O patriotismo constitucional, defendido por Antonio Maia e por outros doutrinadores, se pauta em uma melhora do sistema democrático republicano, que segundo o mesmo, o amor à pátria é representado pelo amor à república, e desta forma, protegendo os princípios universalistas de uma república enfática. (MAIA 2005, p. 29-30).

Diferentemente do contexto histórico alemão, o Brasil não precisou enfrentar um sentimento nacionalista pautado na etnia, onde eram demonizados todos aqueles estranhos à raça, já que sempre fomos um povo historicamente de miscigenação étnica.
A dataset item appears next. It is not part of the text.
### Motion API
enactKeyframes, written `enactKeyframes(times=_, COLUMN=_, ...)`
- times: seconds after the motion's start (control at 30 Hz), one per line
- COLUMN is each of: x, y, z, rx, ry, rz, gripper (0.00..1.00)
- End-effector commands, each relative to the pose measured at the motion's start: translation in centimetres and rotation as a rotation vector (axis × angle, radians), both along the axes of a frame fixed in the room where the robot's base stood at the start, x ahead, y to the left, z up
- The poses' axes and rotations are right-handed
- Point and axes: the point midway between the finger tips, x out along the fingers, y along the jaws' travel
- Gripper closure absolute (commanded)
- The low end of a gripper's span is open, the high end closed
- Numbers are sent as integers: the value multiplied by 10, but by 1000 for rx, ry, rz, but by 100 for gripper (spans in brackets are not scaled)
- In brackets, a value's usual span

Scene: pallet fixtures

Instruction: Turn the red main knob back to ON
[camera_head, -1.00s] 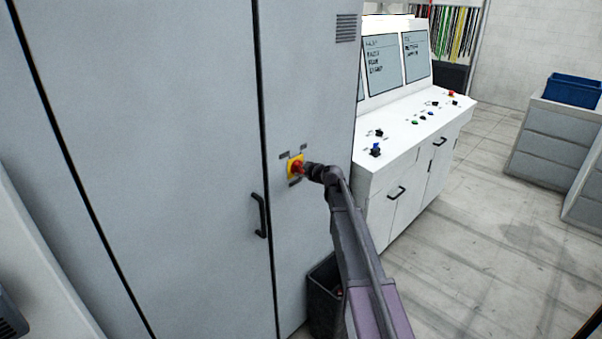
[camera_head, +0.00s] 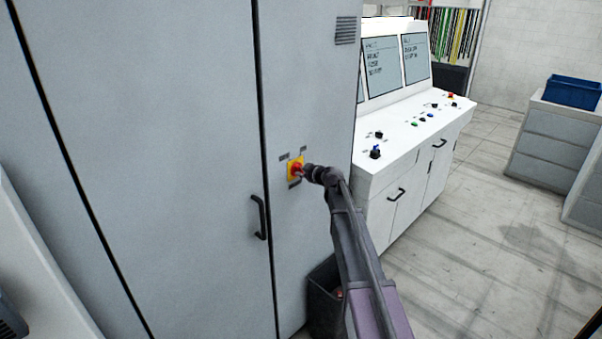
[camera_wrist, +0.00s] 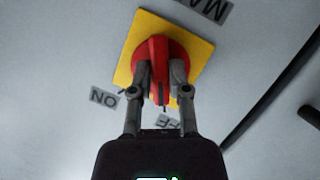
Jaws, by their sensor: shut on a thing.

Dessa forma, a superação étnica cultural no Brasil, em tese, não precisou ser superada, visto o fato de que abarcamos diversas culturas, desde europeias, africanas e, principalmente as indígenas.

2. Multiculturalidade e a relação ao patriotismo constitucional

Iniciaremos o estudo do multiculturalismo através de uma passagem no decisum prolatado pelo Ministro do STJ, Herman Benjamin, que expõe, de modo resumido e aparentemente exasperado, a aplicação deste princípio ante à cultura indígena.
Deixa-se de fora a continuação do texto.